■ What this task involves:
In the data below, find every line with the string "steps" and pull it out.
####################
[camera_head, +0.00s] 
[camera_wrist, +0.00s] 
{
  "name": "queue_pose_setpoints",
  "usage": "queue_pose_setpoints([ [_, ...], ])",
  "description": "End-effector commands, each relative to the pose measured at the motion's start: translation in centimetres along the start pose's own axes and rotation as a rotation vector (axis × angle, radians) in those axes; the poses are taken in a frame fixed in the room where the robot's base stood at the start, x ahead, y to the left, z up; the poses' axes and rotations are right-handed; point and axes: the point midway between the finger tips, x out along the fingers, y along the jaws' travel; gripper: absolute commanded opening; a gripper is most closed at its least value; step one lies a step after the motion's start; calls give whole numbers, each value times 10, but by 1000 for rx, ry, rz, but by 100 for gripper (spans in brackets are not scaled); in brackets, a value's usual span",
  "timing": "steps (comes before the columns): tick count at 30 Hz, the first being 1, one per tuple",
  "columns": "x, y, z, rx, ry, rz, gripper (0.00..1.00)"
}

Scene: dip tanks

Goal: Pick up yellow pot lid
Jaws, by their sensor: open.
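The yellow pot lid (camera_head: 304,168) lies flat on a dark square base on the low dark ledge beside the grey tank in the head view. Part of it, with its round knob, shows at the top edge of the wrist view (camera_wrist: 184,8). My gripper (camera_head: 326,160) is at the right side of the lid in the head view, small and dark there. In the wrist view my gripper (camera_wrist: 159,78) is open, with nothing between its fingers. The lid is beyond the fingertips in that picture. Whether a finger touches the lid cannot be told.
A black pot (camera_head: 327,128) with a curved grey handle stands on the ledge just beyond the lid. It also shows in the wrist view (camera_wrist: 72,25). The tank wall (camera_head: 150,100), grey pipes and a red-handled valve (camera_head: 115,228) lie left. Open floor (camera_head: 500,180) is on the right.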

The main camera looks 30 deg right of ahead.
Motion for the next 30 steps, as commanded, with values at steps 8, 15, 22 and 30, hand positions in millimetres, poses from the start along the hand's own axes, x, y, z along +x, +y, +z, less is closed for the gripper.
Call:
####################
■ Solution for this problem:
  "timing": "steps (comes before the columns): tick count at 30 Hz, the first being 1, one per tuple",
Motion for the next 30 steps, as commanded, with values at steps 8, 15, 22 and 30, hand positions in millimetres, poses from the start along the hand's own axes, x, y, z along +x, +y, +z, less is closed for the gripper.

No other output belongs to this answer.